Andrew, I like what you're working toward. This particular solution isn't quite right for Parrot, but it's a good exploration.

- Class, Object, and PMCProxy are a group of PMCs that work together to implement a generic object system. Because of this they are allowed thinner encapsulation boundaries between each other. That said, we could improve on the encapsulation here by calling the 'inspect_str' vtable function for "methods" rather than directly poking into the Class's struct. (The code for 'find_method' was written before we added 'inspect'.)

- Systems that want a completely different object model need to subclass or polymorphically substitute their own object type. The built-in object model needs to be generic enough to support alternate object models, but won't necessarily support inheritance between all possible object models. (That is, we'll make it possible to write your Class, Object, Prototype, etc to work with Parrot's base object model, but we can't make it impossible to write object models that are incompatible.) We need to do some work on defining the API for object models, answering the question "What is my object model *required* to support to interact with Parrot's base object model?" (e.g. to interact with the POM, you must support a "methods" lookup through 'inspect_str'...)

- 'find_method' looks up instance methods on Object, and class methods on Class/PMCProxy. That's intentional, a class in a metaobject protocol is itself a kind of object, and can be manipulated as an object.

- The choice between op and vtable function boils down to a question of whether different PMCs need to be able to implement the behavior differently. For 'find_method' the behavior is different between Class and Object, alternate object models need to be able to implement it differently, and PIR subclasses need to be able to override it. So, it really needs to be a vtable function.

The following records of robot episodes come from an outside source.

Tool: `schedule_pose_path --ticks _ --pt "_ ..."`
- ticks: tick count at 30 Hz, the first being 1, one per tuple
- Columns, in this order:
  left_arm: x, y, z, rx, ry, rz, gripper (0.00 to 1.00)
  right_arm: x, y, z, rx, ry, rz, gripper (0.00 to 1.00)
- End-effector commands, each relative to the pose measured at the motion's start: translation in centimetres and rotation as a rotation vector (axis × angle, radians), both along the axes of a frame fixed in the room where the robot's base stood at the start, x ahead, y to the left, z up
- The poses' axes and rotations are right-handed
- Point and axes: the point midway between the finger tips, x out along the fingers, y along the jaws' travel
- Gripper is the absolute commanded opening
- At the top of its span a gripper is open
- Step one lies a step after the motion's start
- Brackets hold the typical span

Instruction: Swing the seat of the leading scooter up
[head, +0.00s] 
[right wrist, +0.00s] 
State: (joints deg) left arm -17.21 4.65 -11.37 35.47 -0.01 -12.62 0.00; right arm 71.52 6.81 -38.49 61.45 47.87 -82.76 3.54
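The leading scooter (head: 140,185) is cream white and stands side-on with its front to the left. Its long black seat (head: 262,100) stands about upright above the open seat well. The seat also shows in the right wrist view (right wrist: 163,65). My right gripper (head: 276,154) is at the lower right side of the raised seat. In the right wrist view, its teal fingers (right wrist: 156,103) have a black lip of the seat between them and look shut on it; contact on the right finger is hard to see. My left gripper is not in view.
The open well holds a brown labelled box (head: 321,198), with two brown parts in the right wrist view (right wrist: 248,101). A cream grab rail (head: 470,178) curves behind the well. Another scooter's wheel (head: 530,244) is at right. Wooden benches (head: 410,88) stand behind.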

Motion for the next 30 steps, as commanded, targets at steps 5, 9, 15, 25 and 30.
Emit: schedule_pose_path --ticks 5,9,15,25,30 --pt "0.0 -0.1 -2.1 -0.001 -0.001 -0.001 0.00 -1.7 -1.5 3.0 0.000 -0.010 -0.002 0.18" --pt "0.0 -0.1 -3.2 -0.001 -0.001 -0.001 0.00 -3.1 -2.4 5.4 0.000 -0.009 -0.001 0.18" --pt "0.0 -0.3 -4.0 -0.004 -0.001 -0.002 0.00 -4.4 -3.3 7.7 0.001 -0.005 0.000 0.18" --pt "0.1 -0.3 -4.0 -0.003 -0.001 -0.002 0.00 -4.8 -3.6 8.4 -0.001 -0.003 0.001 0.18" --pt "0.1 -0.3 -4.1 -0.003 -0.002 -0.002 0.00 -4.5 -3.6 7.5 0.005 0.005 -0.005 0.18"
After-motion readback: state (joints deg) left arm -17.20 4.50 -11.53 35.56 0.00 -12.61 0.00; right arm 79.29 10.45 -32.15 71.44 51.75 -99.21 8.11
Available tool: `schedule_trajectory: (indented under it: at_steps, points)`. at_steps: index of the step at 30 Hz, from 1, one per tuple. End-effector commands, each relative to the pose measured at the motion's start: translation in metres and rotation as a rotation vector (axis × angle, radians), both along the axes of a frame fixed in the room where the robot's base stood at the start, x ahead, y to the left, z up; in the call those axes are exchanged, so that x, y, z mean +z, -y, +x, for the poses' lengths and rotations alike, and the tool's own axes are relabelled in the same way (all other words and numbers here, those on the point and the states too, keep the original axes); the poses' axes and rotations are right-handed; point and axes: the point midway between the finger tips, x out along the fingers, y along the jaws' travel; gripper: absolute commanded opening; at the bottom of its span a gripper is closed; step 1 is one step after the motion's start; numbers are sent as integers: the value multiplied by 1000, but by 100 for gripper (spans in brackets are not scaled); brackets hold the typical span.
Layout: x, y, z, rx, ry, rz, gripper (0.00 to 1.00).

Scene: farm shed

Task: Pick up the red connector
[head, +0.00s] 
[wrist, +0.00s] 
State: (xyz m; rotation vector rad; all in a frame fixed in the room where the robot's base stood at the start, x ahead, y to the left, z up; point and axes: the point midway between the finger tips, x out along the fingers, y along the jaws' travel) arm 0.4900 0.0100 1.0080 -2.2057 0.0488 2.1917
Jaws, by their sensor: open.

- AUTOLOAD is implemented by overriding 'can' and 'find_method'. For an object with AUTOLOAD, 'can' reports true for all method names it's willing to support, and 'find_method' creates (and optionally caches) the created method. It's true that an AUTOLOAD class can't return a hash of all potential methods for 'inspect_str'. But, it can return a pseudo-hash that's linked to the class, to create methods as they're requested (and optionally cache them in the class). This stems from a core design decision "Classes that interact with Parrot's base object model need to support introspection." That is, we require certain API feature support, but put no restrictions on how a particular implementation of the API supports those features.